▶ [Dataset content]
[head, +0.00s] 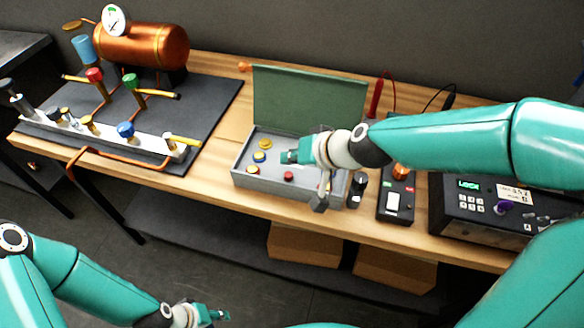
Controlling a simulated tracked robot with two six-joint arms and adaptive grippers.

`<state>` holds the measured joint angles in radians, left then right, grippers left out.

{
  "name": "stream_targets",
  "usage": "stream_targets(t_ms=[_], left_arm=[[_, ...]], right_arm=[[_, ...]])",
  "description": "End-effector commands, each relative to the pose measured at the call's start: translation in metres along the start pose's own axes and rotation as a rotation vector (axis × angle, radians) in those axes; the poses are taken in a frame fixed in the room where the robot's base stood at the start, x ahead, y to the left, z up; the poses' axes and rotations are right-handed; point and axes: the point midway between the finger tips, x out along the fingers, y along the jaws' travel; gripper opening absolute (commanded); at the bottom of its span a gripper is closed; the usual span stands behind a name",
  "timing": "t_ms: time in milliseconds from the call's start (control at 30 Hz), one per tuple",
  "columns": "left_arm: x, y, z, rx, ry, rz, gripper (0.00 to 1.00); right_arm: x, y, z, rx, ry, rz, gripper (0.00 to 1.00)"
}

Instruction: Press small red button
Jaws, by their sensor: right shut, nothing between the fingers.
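A small red round piece (288,176) lies in the front part of an open grey box (275,187) on the workbench. I cannot tell whether it is a button. A small red mark (410,189) also shows on the black handheld device to the right. My right gripper (290,157) is over the box, shut and empty, above and behind the red piece and apart from it in the picture. My left gripper (221,315) is low at the bottom, in front of the bench and away from the box. Its fingers are too small to read.
The box's green lid (308,100) stands open behind. A black device (396,198) and a keypad unit (485,205) stand right. A copper boiler (145,45) and valve manifold (105,132) fill the left.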

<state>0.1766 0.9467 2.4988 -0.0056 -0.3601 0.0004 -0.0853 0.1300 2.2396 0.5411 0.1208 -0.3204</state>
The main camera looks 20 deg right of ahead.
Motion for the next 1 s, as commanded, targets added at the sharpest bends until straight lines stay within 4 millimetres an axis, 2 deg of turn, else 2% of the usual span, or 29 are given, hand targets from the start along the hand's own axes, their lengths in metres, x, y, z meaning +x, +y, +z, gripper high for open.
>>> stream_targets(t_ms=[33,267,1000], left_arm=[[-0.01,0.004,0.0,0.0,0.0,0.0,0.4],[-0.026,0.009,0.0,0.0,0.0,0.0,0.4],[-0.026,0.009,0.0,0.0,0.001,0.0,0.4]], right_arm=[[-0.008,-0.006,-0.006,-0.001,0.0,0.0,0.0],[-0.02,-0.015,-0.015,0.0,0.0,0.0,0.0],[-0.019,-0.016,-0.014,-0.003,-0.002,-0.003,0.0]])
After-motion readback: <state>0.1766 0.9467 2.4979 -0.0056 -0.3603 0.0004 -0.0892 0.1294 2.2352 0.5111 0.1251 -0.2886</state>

▶ [Request]
Omit pictures; set down the rest of the material word for word.

▶ [Answer to this exercise]
[head, +0.00s] 
Controlling a simulated tracked robot with two six-joint arms and adaptive grippers.

`<state>` holds the measured joint angles in radians, left then right, grippers left out.

{
  "name": "stream_targets",
  "usage": "stream_targets(t_ms=[_], left_arm=[[_, ...]], right_arm=[[_, ...]])",
  "description": "End-effector commands, each relative to the pose measured at the call's start: translation in metres along the start pose's own axes and rotation as a rotation vector (axis × angle, radians) in those axes; the poses are taken in a frame fixed in the room where the robot's base stood at the start, x ahead, y to the left, z up; the poses' axes and rotations are right-handed; point and axes: the point midway between the finger tips, x out along the fingers, y along the jaws' travel; gripper opening absolute (commanded); at the bottom of its span a gripper is closed; the usual span stands behind a name",
  "timing": "t_ms: time in milliseconds from the call's start (control at 30 Hz), one per tuple",
  "columns": "left_arm: x, y, z, rx, ry, rz, gripper (0.00 to 1.00); right_arm: x, y, z, rx, ry, rz, gripper (0.00 to 1.00)"
}

Instruction: Press small red button
Jaws, by their sensor: right shut, nothing between the fingers.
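A small red round piece (288,176) lies in the front part of an open grey box (275,187) on the workbench. I cannot tell whether it is a button. A small red mark (410,189) also shows on the black handheld device to the right. My right gripper (290,157) is over the box, shut and empty, above and behind the red piece and apart from it in the picture. My left gripper (221,315) is low at the bottom, in front of the bench and away from the box. Its fingers are too small to read.
The box's green lid (308,100) stands open behind. A black device (396,198) and a keypad unit (485,205) stand right. A copper boiler (145,45) and valve manifold (105,132) fill the left.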

<state>0.1766 0.9467 2.4988 -0.0056 -0.3601 0.0004 -0.0853 0.1300 2.2396 0.5411 0.1208 -0.3204</state>
The main camera looks 20 deg right of ahead.
Motion for the next 1 s, as commanded, targets added at the sharpest bends until straight lines stay within 4 millimetres an axis, 2 deg of turn, else 2% of the usual span, or 29 are given, hand targets from the start along the hand's own axes, their lengths in metres, x, y, z meaning +x, +y, +z, gripper high for open.
>>> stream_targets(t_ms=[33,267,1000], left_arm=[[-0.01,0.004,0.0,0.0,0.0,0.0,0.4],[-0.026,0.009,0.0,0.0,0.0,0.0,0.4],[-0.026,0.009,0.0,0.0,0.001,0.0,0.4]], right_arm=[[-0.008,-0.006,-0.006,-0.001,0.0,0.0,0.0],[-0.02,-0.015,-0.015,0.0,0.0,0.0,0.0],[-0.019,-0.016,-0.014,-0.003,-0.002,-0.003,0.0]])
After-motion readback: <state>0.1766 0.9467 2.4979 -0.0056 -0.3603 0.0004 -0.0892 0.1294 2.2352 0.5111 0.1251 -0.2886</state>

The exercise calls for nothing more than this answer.